You've found some more strings used by debug code. The COH client has a lot of debugging stuff left over in it. The above chunk is filled with values and spit out on the console (run the client with -console on the command line to see it) every time you move if you use the /controldebug slash command, which normally requires client access level 9. There are ways around that, and nemerle has been using the output from it to figure out how some of the clientside physics works in order to implement something similar in SEGS. I don't know if his posts on the subject survived their forum crash.

Quote
how to tell the client to load steel canyon:

Code: [Select]
sceneLoad, SteelCanyon you might also need
Code: [Select]
finishLoadMap or loadMap

Nope, the map loading code is buried in the guts of the network receive path. Fortunately there's a copy of a subset of it in the demo playback code.
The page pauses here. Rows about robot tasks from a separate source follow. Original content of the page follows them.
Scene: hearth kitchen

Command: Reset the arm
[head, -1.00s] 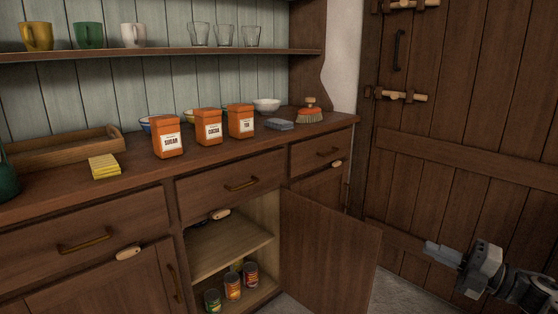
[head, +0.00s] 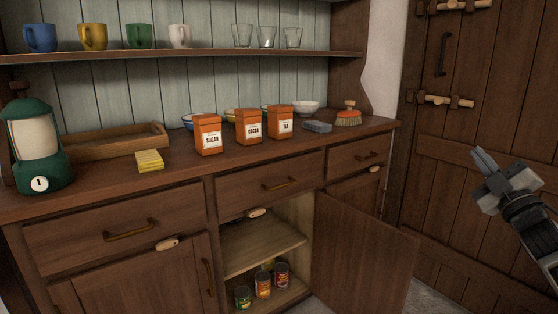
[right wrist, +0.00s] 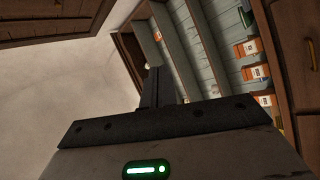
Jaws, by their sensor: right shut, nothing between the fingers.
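My right gripper (head: 482,158) is at the right of the head view, in front of the plank door and to the right of the dresser. Its fingers are together, point up and to the left, and hold nothing. In the right wrist view the shut fingers (right wrist: 154,88) stand up at the middle, with pale wall to their left and the tilted dresser to their right. The gripper touches nothing that I can see. My left gripper is not in view.
The open cupboard door (head: 362,255) juts out from the dresser, left of my right gripper. Several mugs (head: 93,37) line the shelf. The plank door (head: 455,130) is behind the gripper.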

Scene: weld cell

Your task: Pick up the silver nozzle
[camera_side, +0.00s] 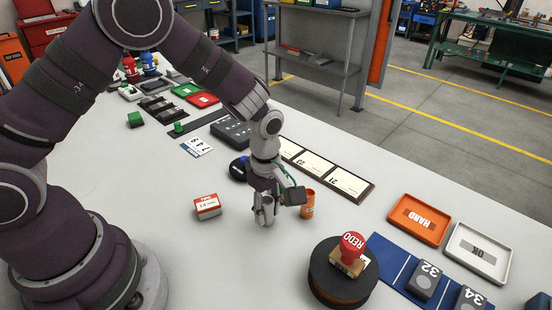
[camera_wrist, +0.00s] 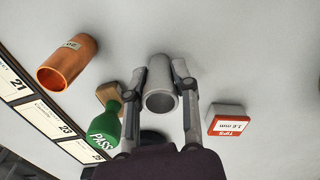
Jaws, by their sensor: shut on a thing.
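The silver nozzle (camera_wrist: 160,97) is a short hollow grey cylinder, seen in the wrist view between my two fingers. My gripper (camera_wrist: 160,76) is shut on it, one finger on each side. In the side view my gripper (camera_side: 265,212) points down close to the table, and the nozzle is mostly hidden among the fingers. I cannot tell whether the nozzle touches the table. A copper-orange nozzle (camera_side: 308,205) stands just right of my gripper; it also shows at the upper left of the wrist view (camera_wrist: 68,62).
A red-and-white tips box (camera_side: 207,207) sits left of my gripper. A green PASS stamp (camera_wrist: 105,128) is close by in the wrist view. A red REDO stamp (camera_side: 352,248) stands on a dark round stand (camera_side: 330,287). Orange HARD (camera_side: 420,219) and white OK (camera_side: 478,252) trays lie right.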

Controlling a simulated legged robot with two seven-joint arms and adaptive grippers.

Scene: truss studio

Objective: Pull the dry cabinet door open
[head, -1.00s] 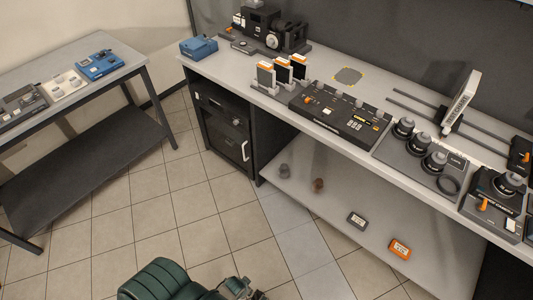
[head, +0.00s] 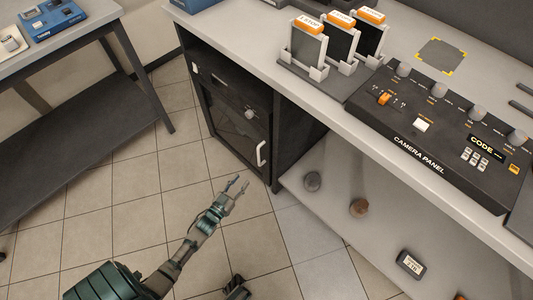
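The dry cabinet (head: 235,115) is the dark box under the left end of the workbench. Its door (head: 228,125) has a dark glass panel and looks closed. A white vertical handle (head: 261,153) sits on the door's right side, and a round knob (head: 250,114) is above it. My left gripper (head: 239,187) is in front of the cabinet, lower and left of the handle in the picture. Its fingers are spread with nothing between them, and it is apart from the handle. Only a dark piece at the bottom edge may belong to my right arm; no right gripper fingers are clear.
The workbench top (head: 262,60) overhangs the cabinet and carries filter holders (head: 309,50) and a camera panel (head: 433,130). A lower shelf (head: 345,185) right of the cabinet holds small items. A side table (head: 82,32) stands left. The tiled floor before the door is clear.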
How Icon loads Steel Canyon:

CALL 0053AAD0            ; clears out old map
MOV EAX, OFFSET "maps/City_Zones/City_02_01/City_02_01.txt"
CALL 00534160            ; loads the map (fastcall using EAX)
« Last Edit: May 27, 2013, 11:13:30 PM by Codewalker »

Kyriani

  • Elite Boss
  • *****
  • Posts: 299
Re: I can read dll
« Reply #58 on: May 28, 2013, 03:15:49 AM »
Way to crush my hopes and dreams Codewalker =\

Here I was hoping someone found some way to automagically bring back my beloved COH ;_;

I demand that you use your coding powers to bring it back as recompense for destroying my hopes and dreams!

(this was all tongue in cheek but please do something if you can!)

Taceus Jiwede

  • Time Traveler
  • Elite Boss
  • *****
  • Posts: 978
Re: I can read dll
« Reply #59 on: May 28, 2013, 07:37:03 AM »
Codewalker that was really interesting and I feel like I learned something.  But now my head hurts.